EXERCISE →
Return the lines below that carry the word "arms".

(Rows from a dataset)
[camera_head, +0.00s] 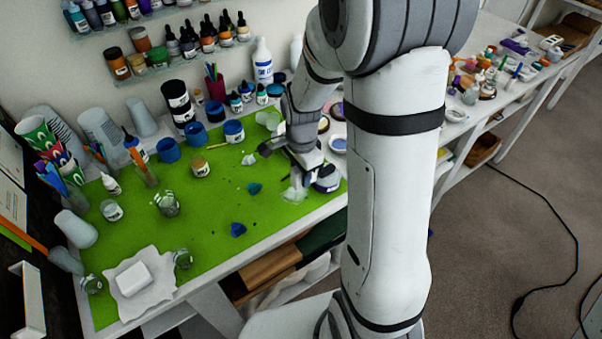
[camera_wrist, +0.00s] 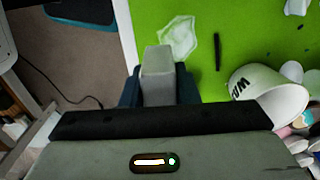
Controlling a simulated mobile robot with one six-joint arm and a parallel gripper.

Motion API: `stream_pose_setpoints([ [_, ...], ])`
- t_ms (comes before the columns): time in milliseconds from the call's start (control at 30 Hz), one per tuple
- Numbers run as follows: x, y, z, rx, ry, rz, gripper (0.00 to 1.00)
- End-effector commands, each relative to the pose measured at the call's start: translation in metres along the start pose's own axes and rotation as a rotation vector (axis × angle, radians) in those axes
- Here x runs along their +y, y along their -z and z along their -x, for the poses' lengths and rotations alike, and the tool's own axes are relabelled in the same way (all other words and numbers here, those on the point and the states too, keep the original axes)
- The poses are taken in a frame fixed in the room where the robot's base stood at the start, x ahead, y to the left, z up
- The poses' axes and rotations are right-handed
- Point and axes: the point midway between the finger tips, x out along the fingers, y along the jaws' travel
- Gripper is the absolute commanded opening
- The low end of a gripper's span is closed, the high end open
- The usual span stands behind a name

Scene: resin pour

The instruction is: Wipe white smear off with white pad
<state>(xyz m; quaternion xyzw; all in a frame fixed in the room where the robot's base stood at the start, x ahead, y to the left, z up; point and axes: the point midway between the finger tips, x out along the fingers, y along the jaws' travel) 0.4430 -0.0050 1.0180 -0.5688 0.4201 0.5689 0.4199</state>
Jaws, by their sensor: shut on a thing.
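My gripper (camera_wrist: 158,85) is shut on a pale block, which looks like the white pad (camera_wrist: 157,62), held between its two dark fingers in the wrist view. The white smear (camera_wrist: 178,38) is a translucent whitish patch on the green mat, just beyond the pad's tip. I cannot tell whether the pad touches the mat. In the head view my gripper (camera_head: 300,172) is over the mat's right part, close to the smear (camera_head: 293,194); the pad is hard to make out there. Another white block (camera_head: 133,279) lies on a white sheet at the lower left.
The green mat (camera_head: 200,262) covers the table. A black stick (camera_wrist: 217,52) lies near the smear. Cups and bottles crowd the back.

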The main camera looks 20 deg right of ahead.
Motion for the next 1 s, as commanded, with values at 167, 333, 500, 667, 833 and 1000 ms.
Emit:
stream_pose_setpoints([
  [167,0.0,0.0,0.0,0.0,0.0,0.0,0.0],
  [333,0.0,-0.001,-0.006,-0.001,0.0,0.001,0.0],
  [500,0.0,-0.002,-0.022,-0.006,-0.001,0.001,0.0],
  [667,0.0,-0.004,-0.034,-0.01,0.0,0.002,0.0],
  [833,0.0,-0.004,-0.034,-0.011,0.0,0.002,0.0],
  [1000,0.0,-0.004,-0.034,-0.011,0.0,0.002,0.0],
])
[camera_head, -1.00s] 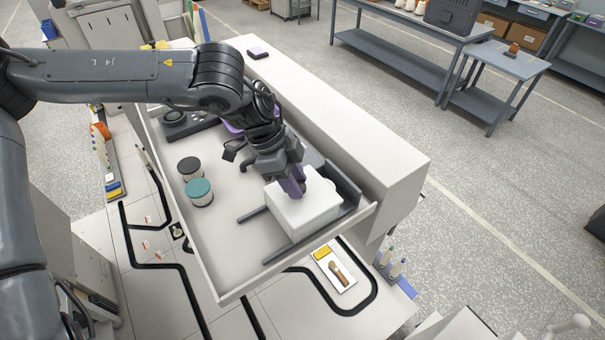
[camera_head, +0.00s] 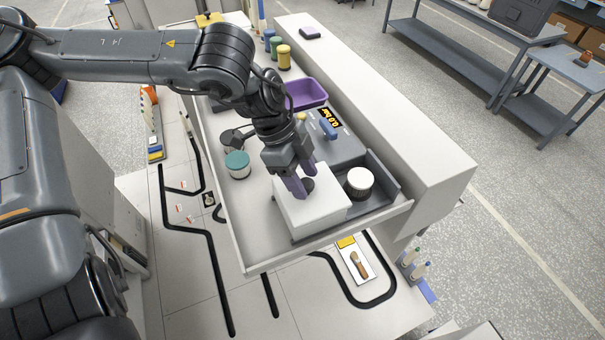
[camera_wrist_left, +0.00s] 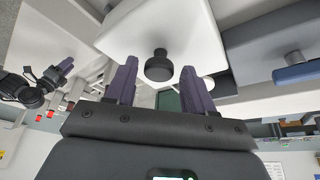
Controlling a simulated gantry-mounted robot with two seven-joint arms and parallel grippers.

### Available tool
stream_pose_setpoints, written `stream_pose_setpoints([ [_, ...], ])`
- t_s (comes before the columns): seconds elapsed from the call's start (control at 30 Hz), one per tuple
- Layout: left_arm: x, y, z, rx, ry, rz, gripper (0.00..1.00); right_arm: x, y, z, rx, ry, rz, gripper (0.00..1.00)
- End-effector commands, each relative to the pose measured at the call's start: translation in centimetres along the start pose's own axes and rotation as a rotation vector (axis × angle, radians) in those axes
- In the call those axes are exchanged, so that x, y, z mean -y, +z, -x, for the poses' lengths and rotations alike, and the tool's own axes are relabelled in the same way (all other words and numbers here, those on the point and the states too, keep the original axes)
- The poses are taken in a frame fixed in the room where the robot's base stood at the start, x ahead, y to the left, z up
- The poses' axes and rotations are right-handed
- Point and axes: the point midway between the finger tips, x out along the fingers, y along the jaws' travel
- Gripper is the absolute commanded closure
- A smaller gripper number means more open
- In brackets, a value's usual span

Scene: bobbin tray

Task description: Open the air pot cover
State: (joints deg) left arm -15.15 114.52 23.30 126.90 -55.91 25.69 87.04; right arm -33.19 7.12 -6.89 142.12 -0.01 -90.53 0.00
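The air pot cover (camera_head: 318,212) is a white box with a dark round knob (camera_head: 308,185) on top. It stands left of the dark grey air pot base (camera_head: 384,168), partly over its left side. Whether it rests there is hard to tell. A dark can with a white top (camera_head: 359,183) stands uncovered in the base. My left gripper (camera_head: 304,180) is over the cover, its purple fingers open on either side of the knob. The left wrist view shows the knob (camera_wrist_left: 159,66) between the fingertips (camera_wrist_left: 158,72) with gaps. My right gripper (camera_wrist_left: 58,72) shows only there, small; its opening is unclear.
A teal-topped can (camera_head: 238,164) stands on the left of the drawer-like white tray (camera_head: 232,230). A purple bin (camera_head: 305,93) and a grey panel with a yellow-black display (camera_head: 329,124) lie behind. The tray's raised white wall (camera_head: 400,140) bounds the right side.

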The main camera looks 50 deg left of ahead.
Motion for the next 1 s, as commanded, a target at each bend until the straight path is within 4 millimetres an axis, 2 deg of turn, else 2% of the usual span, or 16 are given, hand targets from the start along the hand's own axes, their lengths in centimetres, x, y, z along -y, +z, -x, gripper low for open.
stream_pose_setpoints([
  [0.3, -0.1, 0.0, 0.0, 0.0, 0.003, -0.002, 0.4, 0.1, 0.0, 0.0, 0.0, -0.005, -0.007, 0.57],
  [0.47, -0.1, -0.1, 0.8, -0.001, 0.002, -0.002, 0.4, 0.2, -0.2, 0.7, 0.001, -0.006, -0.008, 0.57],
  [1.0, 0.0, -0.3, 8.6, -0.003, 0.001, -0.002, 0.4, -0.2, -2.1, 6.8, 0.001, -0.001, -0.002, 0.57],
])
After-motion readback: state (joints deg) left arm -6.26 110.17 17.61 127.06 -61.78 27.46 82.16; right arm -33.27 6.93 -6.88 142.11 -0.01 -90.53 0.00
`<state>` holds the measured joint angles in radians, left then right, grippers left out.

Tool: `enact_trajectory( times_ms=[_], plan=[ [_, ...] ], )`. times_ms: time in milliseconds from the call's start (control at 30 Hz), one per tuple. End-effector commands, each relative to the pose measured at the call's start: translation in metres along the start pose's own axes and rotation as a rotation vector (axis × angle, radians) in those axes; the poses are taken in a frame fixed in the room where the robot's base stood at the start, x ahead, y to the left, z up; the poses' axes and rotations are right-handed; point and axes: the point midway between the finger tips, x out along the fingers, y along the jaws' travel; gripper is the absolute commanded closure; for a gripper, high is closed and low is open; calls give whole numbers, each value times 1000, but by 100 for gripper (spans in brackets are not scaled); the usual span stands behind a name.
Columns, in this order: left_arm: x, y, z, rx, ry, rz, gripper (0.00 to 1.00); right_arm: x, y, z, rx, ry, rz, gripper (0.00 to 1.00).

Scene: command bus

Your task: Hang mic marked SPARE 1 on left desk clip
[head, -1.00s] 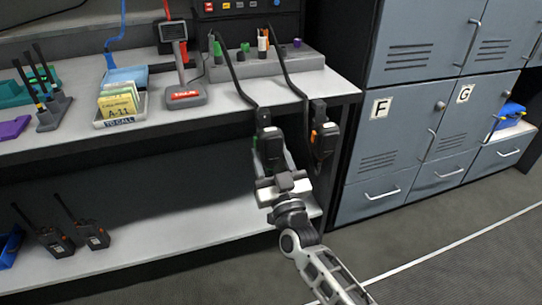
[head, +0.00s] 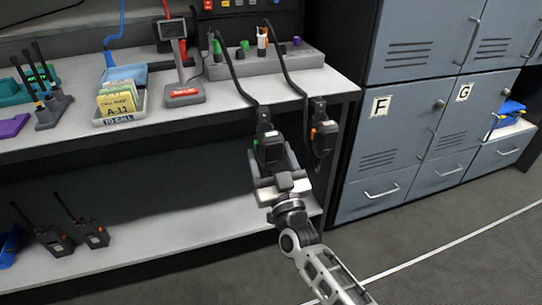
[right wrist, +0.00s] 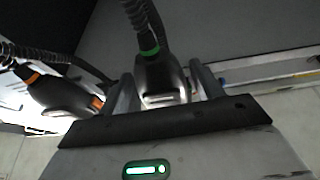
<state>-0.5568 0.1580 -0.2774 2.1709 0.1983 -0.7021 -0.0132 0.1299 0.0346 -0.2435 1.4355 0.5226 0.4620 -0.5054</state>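Two black hand mics on coiled cords hang at the front edge of the desk's right end. The left one (head: 268,138) has a green band, which also shows in the right wrist view (right wrist: 160,75). The right one (head: 322,135) has an orange band and appears at the left of the right wrist view (right wrist: 62,95). I cannot read a SPARE 1 label on either, and the clips are hidden behind the mics. My right gripper (head: 272,162) is open, its fingers on either side of the green-banded mic's lower body. My left gripper is not in view.
The desk (head: 215,118) carries a card tray (head: 122,108), a desk microphone stand (head: 183,95) and a socket block (head: 270,65) with plugs. A lower shelf (head: 170,240) holds two radios at left. Grey lockers (head: 385,150) stand right of the desk.

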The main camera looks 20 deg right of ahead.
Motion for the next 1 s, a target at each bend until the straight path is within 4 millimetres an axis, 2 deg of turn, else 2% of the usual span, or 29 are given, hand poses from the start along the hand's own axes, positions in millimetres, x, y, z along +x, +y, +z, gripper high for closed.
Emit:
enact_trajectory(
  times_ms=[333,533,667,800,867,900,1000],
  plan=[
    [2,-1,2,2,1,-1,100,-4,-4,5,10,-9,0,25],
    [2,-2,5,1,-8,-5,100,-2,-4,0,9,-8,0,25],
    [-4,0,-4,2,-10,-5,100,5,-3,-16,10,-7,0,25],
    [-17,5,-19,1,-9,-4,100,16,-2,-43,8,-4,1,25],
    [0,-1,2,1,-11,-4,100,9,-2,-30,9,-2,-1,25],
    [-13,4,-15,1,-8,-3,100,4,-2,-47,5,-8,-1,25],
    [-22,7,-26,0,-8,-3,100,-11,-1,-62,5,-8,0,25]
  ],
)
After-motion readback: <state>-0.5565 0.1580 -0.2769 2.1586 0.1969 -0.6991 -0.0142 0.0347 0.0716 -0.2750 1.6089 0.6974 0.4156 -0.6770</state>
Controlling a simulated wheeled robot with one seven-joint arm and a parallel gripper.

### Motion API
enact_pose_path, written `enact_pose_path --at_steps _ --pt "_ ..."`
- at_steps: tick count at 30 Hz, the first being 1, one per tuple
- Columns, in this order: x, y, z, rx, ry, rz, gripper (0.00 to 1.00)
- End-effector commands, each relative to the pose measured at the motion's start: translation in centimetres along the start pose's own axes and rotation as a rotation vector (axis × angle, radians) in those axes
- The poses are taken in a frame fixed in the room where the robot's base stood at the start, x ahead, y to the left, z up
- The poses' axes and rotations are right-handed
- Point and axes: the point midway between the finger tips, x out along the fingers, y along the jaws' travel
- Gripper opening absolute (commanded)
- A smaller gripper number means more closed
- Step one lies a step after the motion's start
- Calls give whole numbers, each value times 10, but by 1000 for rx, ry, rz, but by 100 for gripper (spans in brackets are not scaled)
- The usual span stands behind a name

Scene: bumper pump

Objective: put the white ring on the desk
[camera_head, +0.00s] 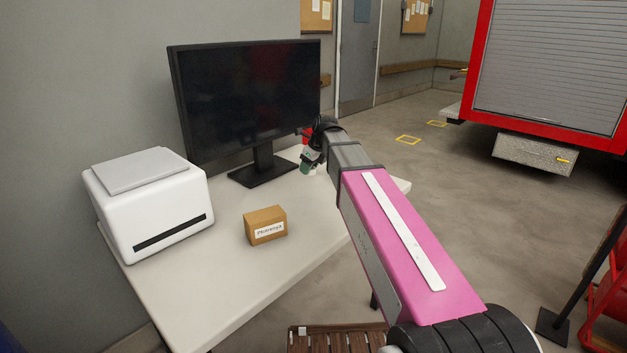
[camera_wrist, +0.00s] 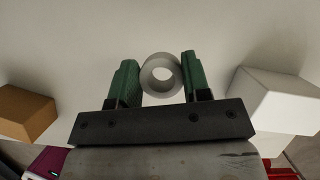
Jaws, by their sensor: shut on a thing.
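In the wrist view, my gripper (camera_wrist: 160,78) has its two green fingers on either side of the white ring (camera_wrist: 147,84) and is shut on it. The ring's round hole faces the camera. The desk (camera_head: 245,305) has a pale top, which fills the background behind the ring in the wrist view. In the head view, my gripper (camera_head: 309,163) is at the far right part of the desk, beside the monitor's stand, pointing down. My arm partly hides it there, and the ring is not clear in that view. I cannot tell whether the ring touches the desk.
A black monitor (camera_head: 245,100) stands at the back of the desk, with a white printer (camera_head: 150,205) at its left. A small brown box (camera_head: 265,225) sits mid-desk. A white block-like thing (camera_wrist: 275,98) is right of my gripper in the wrist view. The desk's front is bare.

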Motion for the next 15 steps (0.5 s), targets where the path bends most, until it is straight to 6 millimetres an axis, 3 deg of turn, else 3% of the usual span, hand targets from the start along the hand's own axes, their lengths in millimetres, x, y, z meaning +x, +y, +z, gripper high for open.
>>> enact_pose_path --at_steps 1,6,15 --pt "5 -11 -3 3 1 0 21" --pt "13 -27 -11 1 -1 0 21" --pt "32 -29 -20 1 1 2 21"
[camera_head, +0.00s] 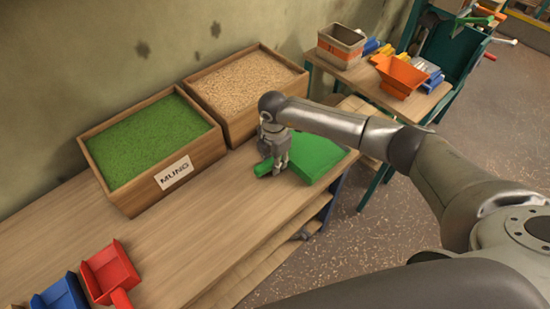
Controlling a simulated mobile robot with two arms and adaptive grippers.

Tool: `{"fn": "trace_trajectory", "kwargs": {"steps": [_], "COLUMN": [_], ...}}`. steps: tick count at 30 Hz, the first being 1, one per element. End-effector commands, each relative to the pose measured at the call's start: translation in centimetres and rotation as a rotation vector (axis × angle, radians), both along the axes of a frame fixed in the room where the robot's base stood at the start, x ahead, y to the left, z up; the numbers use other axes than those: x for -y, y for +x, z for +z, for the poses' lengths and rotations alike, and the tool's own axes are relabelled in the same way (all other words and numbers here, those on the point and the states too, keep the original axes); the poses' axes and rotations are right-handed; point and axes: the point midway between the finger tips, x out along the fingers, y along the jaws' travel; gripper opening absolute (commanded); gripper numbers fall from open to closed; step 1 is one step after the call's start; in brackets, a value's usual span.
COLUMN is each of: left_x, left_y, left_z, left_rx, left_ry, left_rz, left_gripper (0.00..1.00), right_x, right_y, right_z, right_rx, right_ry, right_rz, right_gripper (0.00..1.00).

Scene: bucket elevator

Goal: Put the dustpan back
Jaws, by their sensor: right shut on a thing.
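A green dustpan (318,158) is at the right end of the wooden table (215,235), beside the grain crate, with its handle end pointing left. My right gripper (276,166) comes down from above and is shut on the dustpan's handle. The pan looks level and close to the tabletop; I cannot tell whether it touches it. A red dustpan (110,270) and a blue dustpan (62,296) lie on the table at the lower left. My left gripper is out of view.
A crate of green beans (174,176) labelled MUNG and a crate of tan grain (228,134) stand against the wall. A second table (362,76) at the back right holds a bin and an orange hopper (398,76). The middle of the near tabletop is clear.

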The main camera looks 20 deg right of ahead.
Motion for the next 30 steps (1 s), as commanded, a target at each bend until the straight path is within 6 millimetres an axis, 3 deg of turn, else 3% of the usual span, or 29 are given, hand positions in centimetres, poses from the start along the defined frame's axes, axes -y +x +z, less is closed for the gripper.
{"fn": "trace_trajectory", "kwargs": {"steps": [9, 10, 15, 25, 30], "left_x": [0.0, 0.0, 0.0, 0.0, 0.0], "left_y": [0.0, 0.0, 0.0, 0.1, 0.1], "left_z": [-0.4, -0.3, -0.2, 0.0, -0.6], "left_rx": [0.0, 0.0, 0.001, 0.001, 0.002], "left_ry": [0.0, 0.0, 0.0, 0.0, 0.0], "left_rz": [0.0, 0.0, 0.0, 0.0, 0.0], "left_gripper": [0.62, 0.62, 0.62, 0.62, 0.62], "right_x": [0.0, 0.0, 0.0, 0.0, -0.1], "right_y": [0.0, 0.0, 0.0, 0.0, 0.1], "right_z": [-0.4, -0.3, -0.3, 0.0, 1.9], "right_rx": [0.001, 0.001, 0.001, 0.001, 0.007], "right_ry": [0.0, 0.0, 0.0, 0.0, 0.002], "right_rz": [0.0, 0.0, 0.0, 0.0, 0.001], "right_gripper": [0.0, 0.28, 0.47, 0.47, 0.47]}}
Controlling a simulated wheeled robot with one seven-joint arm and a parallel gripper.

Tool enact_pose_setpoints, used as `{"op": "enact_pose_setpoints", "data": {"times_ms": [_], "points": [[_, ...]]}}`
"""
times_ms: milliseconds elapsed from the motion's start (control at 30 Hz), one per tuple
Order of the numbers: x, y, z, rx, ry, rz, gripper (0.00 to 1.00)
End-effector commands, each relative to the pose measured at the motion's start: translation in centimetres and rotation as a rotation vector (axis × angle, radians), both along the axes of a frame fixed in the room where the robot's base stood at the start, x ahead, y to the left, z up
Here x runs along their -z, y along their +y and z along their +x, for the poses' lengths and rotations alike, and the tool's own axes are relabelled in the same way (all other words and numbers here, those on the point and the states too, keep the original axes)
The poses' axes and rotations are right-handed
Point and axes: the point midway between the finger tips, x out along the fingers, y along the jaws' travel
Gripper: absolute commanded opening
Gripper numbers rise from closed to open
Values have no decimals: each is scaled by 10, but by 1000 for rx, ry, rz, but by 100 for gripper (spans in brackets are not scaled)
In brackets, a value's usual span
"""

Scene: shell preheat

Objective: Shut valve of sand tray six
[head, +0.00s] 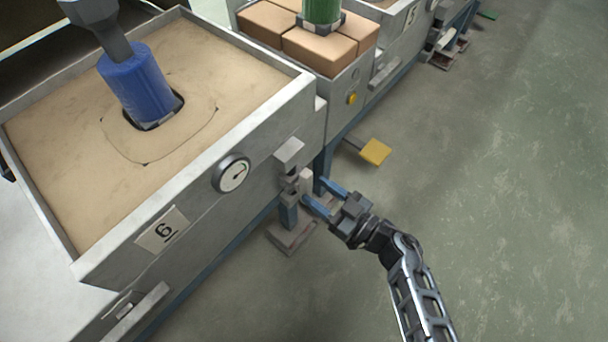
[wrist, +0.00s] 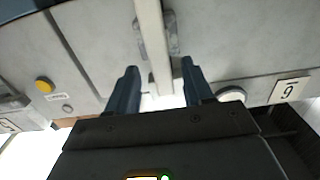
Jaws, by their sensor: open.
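Sand tray six (head: 296,88) is a grey metal box of sand at the left of the head view. Its number plate (head: 161,231) and a round gauge (head: 232,173) are on its front wall. The valve (head: 290,158) is a grey fitting near the tray's right corner, with a pale lever (head: 306,180) below. My gripper (head: 315,191) is open at that lever, one finger on each side. In the wrist view, the pale lever (wrist: 152,40) runs between the open fingers of my gripper (wrist: 159,68). Whether either finger touches it I cannot tell.
A blue cylinder (head: 137,85) stands in the sand. The neighbouring unit holds tan blocks (head: 268,22) and a green cylinder (head: 322,12). A yellow pedal (head: 375,151) sticks out near the floor. The floor at right (head: 500,190) is clear.

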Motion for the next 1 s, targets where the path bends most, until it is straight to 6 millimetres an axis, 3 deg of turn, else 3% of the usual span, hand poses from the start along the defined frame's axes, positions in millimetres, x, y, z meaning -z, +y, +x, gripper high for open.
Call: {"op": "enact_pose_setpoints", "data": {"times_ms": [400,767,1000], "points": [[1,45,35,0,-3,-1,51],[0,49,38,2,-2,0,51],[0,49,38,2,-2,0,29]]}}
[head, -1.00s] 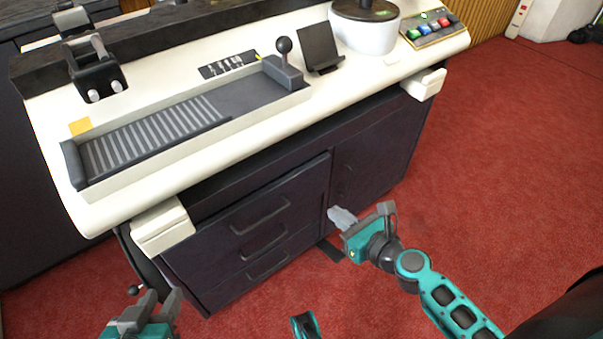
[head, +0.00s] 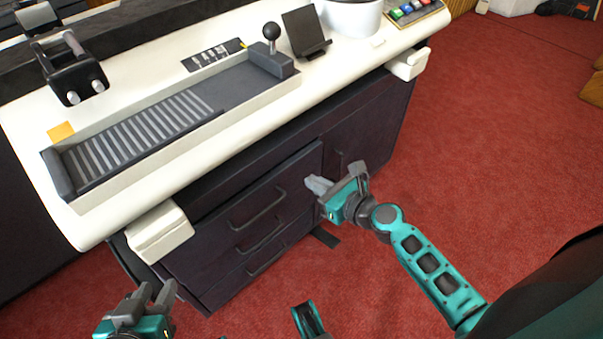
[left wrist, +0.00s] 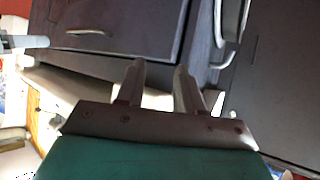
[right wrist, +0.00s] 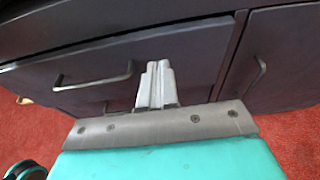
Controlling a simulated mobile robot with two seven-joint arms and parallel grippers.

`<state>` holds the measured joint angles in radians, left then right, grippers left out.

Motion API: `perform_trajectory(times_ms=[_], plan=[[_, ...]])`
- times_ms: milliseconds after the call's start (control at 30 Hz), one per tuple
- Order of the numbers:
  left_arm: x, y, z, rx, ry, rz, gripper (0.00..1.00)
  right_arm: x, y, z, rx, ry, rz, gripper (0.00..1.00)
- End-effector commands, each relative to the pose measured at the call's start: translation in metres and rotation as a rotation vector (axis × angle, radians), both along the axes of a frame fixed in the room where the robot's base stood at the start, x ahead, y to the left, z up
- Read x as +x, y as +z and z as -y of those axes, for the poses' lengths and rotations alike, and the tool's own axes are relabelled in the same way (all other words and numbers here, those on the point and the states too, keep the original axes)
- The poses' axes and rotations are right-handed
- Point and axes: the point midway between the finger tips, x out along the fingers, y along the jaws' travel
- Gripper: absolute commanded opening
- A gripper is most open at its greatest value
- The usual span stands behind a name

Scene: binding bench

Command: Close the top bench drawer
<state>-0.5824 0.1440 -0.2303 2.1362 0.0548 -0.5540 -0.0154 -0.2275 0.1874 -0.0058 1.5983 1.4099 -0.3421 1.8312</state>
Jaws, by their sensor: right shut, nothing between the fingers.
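The top bench drawer (head: 290,183) has a dark front with a bar handle (head: 258,211), in the dark cabinet under the cream bench top. Its front appears to stand slightly out from the cabinet in the head view. My right gripper (head: 314,185) is shut and empty at the right end of the drawer front. In the right wrist view its fingertips (right wrist: 157,66) are before the dark front, right of the handle (right wrist: 95,79); whether they touch cannot be told. My left gripper (head: 160,291) is open and empty, low at the left, apart from the drawer.
Lower drawers with handles (head: 266,258) lie below the top one, and a cupboard door (head: 350,150) is to its right. Cream blocks (head: 160,232) jut out under the bench edge. Red carpet (head: 460,190) is clear at the right.

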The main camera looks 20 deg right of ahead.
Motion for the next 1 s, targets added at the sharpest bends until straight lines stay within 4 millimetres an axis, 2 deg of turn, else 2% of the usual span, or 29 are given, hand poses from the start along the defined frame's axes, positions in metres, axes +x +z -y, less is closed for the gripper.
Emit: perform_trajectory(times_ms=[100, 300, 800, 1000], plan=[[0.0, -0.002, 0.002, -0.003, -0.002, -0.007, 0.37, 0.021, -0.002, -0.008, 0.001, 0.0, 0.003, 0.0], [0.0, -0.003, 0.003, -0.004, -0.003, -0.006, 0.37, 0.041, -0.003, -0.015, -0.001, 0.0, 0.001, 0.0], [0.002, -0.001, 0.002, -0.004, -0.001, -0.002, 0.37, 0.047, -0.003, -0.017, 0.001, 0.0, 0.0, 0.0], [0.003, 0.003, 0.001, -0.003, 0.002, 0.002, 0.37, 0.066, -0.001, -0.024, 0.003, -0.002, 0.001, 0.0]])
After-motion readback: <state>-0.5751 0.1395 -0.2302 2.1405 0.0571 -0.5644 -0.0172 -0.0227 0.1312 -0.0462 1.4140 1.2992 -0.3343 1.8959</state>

RESPONSE BELOW →
Controlling a simulated gantry-mounted robot with two seven-joint arms and parallel grippers.
Controlling a simulated mobile robot with two arms and adaptive grippers.
Controlling a simulated mobile robot with two seven-joint arms and parallel grippers.

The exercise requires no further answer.